What is needed:
Scan the records for the word "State". Copy each line that includes it.

Stored data:
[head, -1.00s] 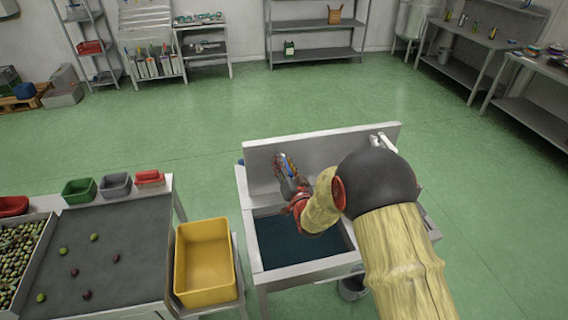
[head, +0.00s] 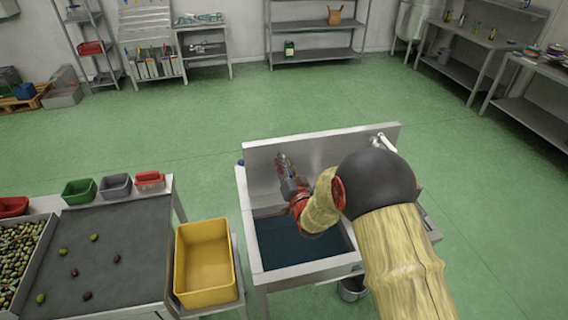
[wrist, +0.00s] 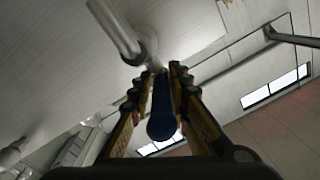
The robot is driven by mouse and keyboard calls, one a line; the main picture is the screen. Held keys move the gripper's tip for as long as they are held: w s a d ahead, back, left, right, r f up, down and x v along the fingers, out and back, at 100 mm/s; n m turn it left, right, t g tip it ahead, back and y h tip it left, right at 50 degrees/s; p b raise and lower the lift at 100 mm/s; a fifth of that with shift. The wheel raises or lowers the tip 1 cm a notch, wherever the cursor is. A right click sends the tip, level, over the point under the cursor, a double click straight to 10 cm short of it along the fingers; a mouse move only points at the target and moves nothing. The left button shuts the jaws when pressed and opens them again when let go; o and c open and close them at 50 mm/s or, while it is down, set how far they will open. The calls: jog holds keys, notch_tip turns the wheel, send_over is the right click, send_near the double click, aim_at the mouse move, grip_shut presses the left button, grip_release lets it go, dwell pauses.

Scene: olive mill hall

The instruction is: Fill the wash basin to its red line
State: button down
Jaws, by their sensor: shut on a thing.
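The steel wash basin (head: 318,268) stands in the middle of the head view, with dark blue-grey water or shadowed floor inside. Its red line does not show, and I cannot tell the level. My gripper (head: 283,163) is over the basin's back left, near the tall splashback (head: 340,143). In the wrist view my gripper (wrist: 165,78) is shut on a dark blue rounded handle (wrist: 161,124) between its fingers. A pale pipe (wrist: 116,28) shows just beyond it. A white tap pipe (head: 387,143) shows at the splashback's right. My arm hides part of the basin.
A yellow bin (head: 206,296) stands just left of the basin. Further left is a sorting table (head: 130,225) with olives and small bins. A grey bucket (head: 352,290) is under the basin's right side. The green floor behind is clear.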

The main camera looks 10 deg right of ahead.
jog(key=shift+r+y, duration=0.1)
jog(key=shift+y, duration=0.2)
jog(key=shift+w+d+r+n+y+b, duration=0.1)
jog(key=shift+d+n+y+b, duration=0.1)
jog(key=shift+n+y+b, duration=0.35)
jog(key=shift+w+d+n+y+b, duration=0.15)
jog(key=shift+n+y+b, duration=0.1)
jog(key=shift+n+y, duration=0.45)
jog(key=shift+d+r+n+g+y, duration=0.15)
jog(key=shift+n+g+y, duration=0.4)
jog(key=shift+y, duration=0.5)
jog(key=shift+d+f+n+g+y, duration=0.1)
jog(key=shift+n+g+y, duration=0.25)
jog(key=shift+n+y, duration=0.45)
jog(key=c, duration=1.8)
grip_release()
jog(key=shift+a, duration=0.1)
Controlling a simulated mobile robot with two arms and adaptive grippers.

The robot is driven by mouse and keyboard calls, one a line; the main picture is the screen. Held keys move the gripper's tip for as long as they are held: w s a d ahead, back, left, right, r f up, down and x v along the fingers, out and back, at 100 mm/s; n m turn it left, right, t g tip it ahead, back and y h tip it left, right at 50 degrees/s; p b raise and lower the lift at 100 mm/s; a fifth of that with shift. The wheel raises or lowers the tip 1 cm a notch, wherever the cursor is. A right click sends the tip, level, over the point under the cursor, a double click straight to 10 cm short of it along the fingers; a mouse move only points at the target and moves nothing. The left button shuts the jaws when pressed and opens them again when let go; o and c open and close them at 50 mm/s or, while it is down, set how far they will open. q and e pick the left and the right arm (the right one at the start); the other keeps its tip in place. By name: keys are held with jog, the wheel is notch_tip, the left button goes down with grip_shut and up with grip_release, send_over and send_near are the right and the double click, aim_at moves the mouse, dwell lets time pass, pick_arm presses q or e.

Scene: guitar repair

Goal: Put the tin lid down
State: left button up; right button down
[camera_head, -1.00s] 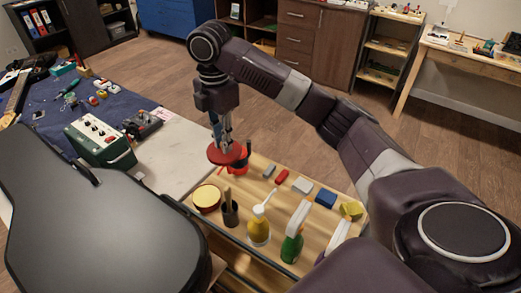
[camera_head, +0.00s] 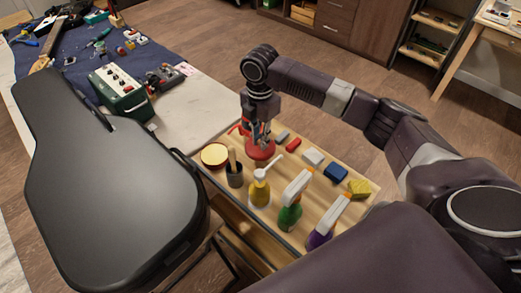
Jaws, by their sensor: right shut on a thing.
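The red tin lid (camera_head: 261,152) is in the grip of my right gripper (camera_head: 257,138), which points down over the back left of the wooden tabletop (camera_head: 268,228). The lid is low, at or just above the wood; I cannot tell whether it touches. The open red tin (camera_head: 214,155) with pale yellow contents stands to the left of the lid, apart from it. My left gripper is not in view.
A dark cup with a wooden handle (camera_head: 234,175), a yellow pump bottle (camera_head: 260,190), a green spray bottle (camera_head: 290,214) and a purple one (camera_head: 320,236) stand in front. Small blocks, including a blue one (camera_head: 336,173), lie right. A guitar case (camera_head: 120,205) is left.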

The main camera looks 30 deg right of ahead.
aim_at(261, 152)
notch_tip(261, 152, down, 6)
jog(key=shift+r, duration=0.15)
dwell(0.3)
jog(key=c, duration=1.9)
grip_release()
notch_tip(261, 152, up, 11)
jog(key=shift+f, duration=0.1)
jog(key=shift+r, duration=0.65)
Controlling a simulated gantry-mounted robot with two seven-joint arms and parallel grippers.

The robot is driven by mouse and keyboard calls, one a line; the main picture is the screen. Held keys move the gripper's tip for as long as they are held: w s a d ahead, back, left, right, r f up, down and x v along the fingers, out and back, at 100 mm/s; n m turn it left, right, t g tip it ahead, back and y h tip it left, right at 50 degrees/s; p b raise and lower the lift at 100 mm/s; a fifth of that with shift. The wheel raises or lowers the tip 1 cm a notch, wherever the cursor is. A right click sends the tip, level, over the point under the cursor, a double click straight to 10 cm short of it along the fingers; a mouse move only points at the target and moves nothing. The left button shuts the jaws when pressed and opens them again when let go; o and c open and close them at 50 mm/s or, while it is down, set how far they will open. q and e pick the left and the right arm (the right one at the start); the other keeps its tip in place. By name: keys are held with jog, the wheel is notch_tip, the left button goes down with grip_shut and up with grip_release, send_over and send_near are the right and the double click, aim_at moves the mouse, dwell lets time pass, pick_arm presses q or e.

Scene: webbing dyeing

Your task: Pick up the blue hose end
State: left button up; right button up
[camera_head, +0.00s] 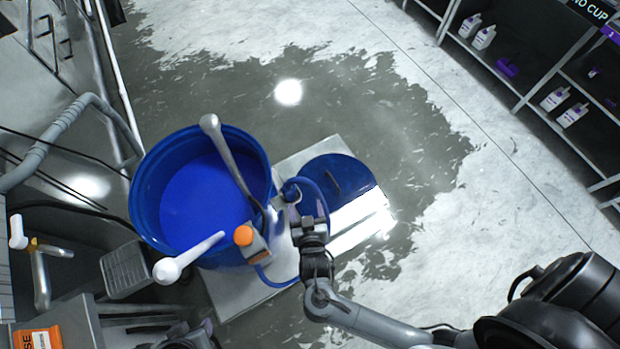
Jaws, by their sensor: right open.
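A thin blue hose (314,187) arches beside the right rim of a large blue drum (136,190). A darker blue piece that looks like its end (290,190) sits at the drum's right rim. My right gripper (297,214) is open, just below that piece and beside the arched hose. Its fingers point up the picture. I cannot tell whether the hose lies between the fingers or touches them. The lower part of the hose is partly hidden and loops below the drum (272,284). My left gripper cannot be made out.
The drum holds bright blue liquid (195,205). A grey-handled tool (222,145), a white-knobbed lever (195,255) and an orange-capped fitting (243,236) crowd its rim. A blue round lid (338,172) lies on the pale platform (300,155). Shelves (500,75) stand far right; the wet floor between is open.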

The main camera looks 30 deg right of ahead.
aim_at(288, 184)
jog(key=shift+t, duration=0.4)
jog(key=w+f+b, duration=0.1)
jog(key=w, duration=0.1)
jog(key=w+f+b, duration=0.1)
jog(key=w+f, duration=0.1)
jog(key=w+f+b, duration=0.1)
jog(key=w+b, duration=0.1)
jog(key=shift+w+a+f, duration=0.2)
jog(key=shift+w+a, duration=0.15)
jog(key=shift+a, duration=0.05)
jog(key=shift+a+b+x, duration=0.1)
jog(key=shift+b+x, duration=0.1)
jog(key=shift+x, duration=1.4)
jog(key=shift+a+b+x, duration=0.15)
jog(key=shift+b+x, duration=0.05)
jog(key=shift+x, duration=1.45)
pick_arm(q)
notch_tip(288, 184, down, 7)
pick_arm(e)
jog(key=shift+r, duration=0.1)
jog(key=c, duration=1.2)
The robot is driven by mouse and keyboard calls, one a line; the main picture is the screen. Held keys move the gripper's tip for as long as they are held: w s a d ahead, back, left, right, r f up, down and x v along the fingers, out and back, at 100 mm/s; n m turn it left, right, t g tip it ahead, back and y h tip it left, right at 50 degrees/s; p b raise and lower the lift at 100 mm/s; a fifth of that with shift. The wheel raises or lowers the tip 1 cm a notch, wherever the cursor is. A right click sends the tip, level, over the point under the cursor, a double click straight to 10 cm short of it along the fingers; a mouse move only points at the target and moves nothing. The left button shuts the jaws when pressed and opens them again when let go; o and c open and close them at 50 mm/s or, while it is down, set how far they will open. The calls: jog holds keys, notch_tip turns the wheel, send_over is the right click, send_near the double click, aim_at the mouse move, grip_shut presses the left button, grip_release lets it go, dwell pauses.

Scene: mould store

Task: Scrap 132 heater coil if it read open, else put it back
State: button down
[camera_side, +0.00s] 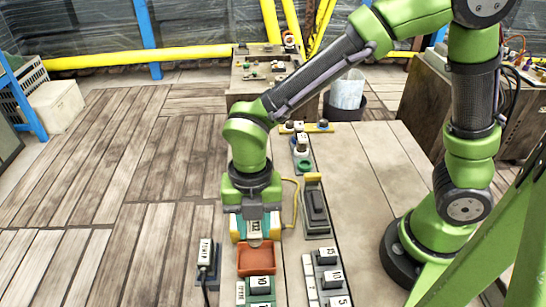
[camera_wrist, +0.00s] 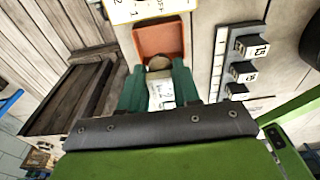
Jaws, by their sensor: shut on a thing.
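My gripper (camera_side: 254,238) points down over the near left part of the table and is shut on the heater coil (camera_side: 254,228), which has a white tag that seems to read 132. In the wrist view the coil (camera_wrist: 160,90) sits between the two green fingers, with a round brownish end showing. An orange-red square tray (camera_side: 257,259) lies just in front of and below the coil; it also shows in the wrist view (camera_wrist: 149,27). The coil looks held above the table, though its exact gap to the tray is unclear. I cannot see any reading.
A rack of numbered black blocks (camera_wrist: 238,72) stands to the right of the tray. A black device (camera_side: 317,207) lies in a grey holder beside a yellow cable. A dark labelled item (camera_side: 207,256) is at left. A black bin (camera_side: 345,107) with a pale liner stands behind.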

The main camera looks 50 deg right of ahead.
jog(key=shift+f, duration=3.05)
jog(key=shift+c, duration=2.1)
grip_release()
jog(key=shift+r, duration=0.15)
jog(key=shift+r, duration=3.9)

Answer to the exercise:
State: button down
State: left button up; right button down
State: left button up; right button up
State: button down

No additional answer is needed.